Rode through Pietown and Quemado, pulled into Springerville AZ maybe 3 o'clock or so, filled up with gas...what's this....snowflakes? Indeed, it was starting to snow in Springerville. The snow was very light, and not sticking, so I decided to proceed--hopefully it would blow over. Within a couple miles it stopped altogether--great! But in a few more miles it started again, and much heavier--visibility down to quarter mile or so. Then it stopped. Then it started again. You get the idea. Finally I made it to Show Low, where a lull in the snow reigned. There were lots of motels and restaurants in Show Low, so I thought about staying in Show Low, but I hated to stop so early...and only another 90 miles to Globe, which I had penciled in as my destination...push on!

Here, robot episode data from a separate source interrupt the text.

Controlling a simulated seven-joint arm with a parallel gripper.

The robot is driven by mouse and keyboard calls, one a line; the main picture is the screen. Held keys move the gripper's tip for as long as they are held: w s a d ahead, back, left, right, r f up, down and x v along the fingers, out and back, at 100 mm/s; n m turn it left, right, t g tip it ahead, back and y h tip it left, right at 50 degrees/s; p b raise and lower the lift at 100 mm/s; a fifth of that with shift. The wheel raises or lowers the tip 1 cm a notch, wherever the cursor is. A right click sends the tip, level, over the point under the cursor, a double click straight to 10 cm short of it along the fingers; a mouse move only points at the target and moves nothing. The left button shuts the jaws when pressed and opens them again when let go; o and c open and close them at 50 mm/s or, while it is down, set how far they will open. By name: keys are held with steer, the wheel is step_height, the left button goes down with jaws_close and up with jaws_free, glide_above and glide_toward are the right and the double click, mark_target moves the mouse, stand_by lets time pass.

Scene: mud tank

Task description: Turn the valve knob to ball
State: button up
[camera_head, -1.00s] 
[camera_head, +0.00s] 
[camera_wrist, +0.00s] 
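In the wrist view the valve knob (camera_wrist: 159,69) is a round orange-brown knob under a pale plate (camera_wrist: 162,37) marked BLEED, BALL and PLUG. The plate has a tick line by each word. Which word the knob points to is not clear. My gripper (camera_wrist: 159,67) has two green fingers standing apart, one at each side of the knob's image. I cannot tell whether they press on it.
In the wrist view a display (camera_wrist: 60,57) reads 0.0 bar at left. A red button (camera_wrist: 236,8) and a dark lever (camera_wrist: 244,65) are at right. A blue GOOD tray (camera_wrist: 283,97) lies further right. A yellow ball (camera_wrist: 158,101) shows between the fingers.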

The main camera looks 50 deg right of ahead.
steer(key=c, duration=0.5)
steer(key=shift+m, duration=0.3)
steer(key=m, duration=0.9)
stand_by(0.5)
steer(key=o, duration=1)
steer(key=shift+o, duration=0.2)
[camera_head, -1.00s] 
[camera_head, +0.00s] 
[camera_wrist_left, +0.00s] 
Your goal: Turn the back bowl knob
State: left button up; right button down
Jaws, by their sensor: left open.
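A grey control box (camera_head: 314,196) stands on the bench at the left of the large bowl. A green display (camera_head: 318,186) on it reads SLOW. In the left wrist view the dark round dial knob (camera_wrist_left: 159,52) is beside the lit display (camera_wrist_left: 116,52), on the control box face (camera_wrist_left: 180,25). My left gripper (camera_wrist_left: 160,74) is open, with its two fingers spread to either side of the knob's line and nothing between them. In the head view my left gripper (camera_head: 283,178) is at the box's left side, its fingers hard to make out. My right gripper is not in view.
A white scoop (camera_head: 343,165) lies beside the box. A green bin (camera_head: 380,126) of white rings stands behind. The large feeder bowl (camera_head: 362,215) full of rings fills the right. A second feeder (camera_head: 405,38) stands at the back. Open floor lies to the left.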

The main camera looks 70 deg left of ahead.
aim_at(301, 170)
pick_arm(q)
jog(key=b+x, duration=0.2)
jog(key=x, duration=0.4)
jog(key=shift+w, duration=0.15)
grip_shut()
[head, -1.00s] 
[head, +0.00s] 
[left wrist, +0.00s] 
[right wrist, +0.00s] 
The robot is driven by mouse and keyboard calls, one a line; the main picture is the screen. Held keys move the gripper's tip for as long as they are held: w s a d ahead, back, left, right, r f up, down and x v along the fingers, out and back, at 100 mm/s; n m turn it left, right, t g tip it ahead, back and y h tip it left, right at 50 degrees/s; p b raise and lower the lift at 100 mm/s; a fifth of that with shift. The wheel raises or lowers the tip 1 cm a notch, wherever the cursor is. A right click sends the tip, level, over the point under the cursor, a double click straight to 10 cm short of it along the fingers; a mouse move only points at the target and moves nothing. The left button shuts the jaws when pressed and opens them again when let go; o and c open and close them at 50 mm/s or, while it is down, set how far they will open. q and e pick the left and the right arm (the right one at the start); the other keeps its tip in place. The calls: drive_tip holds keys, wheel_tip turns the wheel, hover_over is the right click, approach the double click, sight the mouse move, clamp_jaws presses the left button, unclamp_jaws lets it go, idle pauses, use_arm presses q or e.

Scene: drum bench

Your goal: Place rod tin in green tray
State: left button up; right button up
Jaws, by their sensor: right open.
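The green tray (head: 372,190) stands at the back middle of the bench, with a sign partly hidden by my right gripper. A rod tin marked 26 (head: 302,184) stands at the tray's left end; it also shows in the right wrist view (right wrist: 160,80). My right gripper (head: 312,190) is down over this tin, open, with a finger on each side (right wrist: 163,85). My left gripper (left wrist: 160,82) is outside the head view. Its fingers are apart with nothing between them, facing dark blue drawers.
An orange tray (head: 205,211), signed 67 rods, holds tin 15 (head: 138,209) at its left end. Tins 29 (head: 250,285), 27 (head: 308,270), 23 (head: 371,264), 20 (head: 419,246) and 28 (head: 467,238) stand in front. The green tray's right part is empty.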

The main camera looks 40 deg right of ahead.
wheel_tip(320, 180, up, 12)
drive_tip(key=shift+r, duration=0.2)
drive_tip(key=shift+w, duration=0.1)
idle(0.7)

No sooner had I left Show Low city limits when it started to snow again, harder than ever. This time it didn't stop, and the road became much more twisty as it entered some mountains. The snow wasn't sticking, but the roads were wet, hopefully not with slush, which would be bad. Thought about turning around after 10 miles, after 20 miles, but ended up pushing on, with snow or freezing rain almost the whole way. I finally made it to Globe with plenty of light left, and rode around a bit looking for the best place to stay. As far as I could tell, there was only one restaurant in town that served beer (Irene's Mexican joint), so I decided to stay right across the street in a hotel chain.

The ride would have been fantastic if I hadn't been so worried about the road being slick, but as it was I was pretty worn out and ready to get off the bike. I'd made it through the mountains! Only another 90 miles to Phoenix!